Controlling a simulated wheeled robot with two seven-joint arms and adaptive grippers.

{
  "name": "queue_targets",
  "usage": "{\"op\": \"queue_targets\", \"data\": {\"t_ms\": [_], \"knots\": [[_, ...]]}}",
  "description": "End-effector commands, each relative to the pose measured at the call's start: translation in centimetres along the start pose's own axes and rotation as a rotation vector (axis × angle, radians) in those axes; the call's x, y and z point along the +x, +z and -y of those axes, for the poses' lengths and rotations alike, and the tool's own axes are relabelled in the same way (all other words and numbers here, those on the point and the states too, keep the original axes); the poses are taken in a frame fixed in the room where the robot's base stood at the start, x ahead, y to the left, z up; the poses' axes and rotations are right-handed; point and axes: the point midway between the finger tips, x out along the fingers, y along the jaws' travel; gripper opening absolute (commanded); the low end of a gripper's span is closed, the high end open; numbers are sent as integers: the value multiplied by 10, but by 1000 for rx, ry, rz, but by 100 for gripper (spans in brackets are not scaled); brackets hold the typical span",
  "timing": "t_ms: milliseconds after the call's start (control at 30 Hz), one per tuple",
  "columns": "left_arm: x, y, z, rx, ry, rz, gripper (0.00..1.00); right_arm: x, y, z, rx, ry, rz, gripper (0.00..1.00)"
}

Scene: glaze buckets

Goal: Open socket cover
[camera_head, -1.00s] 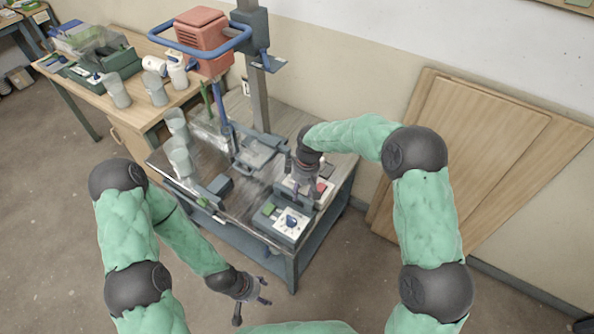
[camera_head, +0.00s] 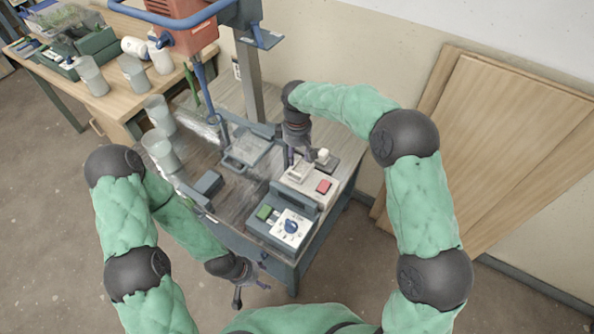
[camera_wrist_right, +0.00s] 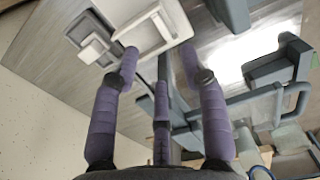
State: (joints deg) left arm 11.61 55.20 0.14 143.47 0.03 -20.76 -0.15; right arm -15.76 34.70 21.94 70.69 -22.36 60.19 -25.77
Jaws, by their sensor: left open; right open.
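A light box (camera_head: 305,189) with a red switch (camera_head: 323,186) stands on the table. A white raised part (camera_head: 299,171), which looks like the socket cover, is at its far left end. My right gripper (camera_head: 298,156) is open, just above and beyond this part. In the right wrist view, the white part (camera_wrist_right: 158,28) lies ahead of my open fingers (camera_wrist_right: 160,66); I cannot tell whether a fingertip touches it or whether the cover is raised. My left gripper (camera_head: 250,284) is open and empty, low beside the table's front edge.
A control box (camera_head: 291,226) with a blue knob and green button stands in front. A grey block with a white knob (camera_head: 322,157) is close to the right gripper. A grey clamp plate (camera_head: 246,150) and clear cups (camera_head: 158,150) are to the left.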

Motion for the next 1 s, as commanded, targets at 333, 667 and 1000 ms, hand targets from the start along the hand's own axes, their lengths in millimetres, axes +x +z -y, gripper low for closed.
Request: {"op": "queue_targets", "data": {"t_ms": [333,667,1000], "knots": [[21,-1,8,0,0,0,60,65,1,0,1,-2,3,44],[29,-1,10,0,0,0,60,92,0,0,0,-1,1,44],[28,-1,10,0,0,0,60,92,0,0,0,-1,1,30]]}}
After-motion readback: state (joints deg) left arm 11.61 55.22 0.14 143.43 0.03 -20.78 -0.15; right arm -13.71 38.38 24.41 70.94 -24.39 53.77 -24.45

____

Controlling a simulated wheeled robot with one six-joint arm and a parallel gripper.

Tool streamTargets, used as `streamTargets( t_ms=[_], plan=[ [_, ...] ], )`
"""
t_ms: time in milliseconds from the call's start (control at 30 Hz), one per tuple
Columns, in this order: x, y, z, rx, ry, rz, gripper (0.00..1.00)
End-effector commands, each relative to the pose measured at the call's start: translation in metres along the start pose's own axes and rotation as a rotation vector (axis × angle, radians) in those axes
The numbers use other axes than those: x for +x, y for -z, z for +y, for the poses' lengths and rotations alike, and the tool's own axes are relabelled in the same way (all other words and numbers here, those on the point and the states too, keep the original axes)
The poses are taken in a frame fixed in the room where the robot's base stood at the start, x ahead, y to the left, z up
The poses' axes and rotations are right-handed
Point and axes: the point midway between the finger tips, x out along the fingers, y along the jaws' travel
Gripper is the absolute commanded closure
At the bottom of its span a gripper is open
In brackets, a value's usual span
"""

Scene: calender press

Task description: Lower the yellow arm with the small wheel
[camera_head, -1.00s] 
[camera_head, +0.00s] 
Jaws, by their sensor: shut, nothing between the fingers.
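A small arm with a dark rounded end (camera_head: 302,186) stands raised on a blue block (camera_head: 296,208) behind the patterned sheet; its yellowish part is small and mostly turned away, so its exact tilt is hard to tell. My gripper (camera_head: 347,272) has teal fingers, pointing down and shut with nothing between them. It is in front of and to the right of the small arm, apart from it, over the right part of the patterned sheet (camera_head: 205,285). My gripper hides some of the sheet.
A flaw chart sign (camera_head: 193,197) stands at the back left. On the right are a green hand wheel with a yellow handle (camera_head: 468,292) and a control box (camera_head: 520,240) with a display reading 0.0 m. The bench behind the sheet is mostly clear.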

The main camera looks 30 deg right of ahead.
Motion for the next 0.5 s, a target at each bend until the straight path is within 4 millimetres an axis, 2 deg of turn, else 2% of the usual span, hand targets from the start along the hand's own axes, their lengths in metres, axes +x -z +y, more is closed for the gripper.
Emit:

____

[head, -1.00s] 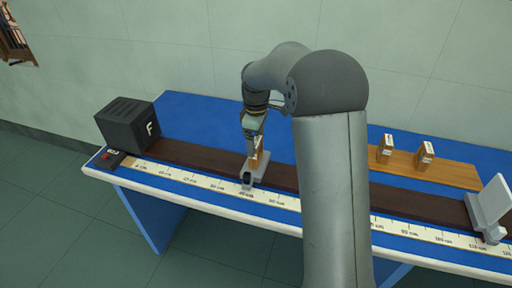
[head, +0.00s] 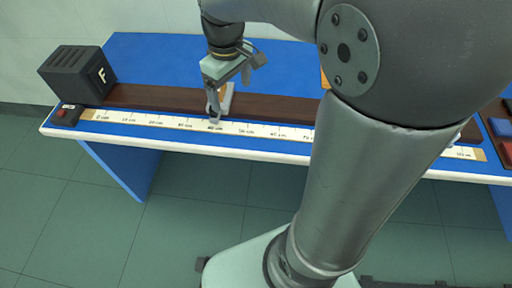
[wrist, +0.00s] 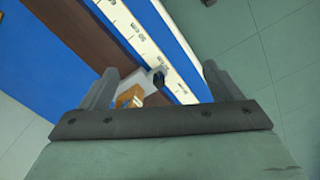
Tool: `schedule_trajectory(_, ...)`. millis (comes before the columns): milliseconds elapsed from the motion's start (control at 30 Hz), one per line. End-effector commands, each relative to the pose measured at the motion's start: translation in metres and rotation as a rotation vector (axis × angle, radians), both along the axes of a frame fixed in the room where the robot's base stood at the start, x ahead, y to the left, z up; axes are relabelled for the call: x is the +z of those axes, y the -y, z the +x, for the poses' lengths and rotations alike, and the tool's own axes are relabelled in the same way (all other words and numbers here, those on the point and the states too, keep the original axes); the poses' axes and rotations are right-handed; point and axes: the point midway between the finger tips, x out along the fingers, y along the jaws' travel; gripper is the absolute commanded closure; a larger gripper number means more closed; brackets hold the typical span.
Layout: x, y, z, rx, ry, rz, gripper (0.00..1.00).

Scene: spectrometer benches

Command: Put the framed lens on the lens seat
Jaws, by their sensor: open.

____

▸ Objective:
Copy out the listing above from the line containing "Controlling a simulated wheeled robot with two" to the line containing "State: (joints deg)", both included, exactly as written and minus the images.

▸ Response:
Controlling a simulated wheeled robot with two seven-joint arms and adaptive grippers.

{
  "name": "queue_targets",
  "usage": "{\"op\": \"queue_targets\", \"data\": {\"t_ms\": [_], \"knots\": [[_, ...]]}}",
  "description": "End-effector commands, each relative to the pose measured at the call's start: translation in centimetres along the start pose's own axes and rotation as a rotation vector (axis × angle, radians) in those axes; the call's x, y and z point along the +x, +z and -y of those axes, for the poses' lengths and rotations alike, and the tool's own axes are relabelled in the same way (all other words and numbers here, those on the point and the states too, keep the original axes); the poses are taken in a frame fixed in the room where the robot's base stood at the start, x ahead, y to the left, z up; the poses' axes and rotations are right-handed; point and axes: the point midway between the finger tips, x out along the fingers, y along the jaws' travel; gripper opening absolute (commanded); the low end of a gripper's span is closed, the high end open; numbers are sent as integers: the value multiplied by 10, but by 1000 for rx, ry, rz, but by 100 for gripper (spans in brackets are not scaled); brackets hold the typical span",
  "timing": "t_ms: milliseconds after the call's start (control at 30 Hz), one per tuple",
  "columns": "left_arm: x, y, z, rx, ry, rz, gripper (0.00..1.00); right_arm: x, y, z, rx, ry, rz, gripper (0.00..1.00)"
}

Scene: glaze buckets

Goal: Open socket cover
[camera_head, -1.00s] 
[camera_head, +0.00s] 
[camera_wrist_right, +0.00s] 
State: (joints deg) left arm 11.61 55.20 0.14 143.47 0.03 -20.76 -0.15; right arm -15.76 34.70 21.94 70.69 -22.36 60.19 -25.77

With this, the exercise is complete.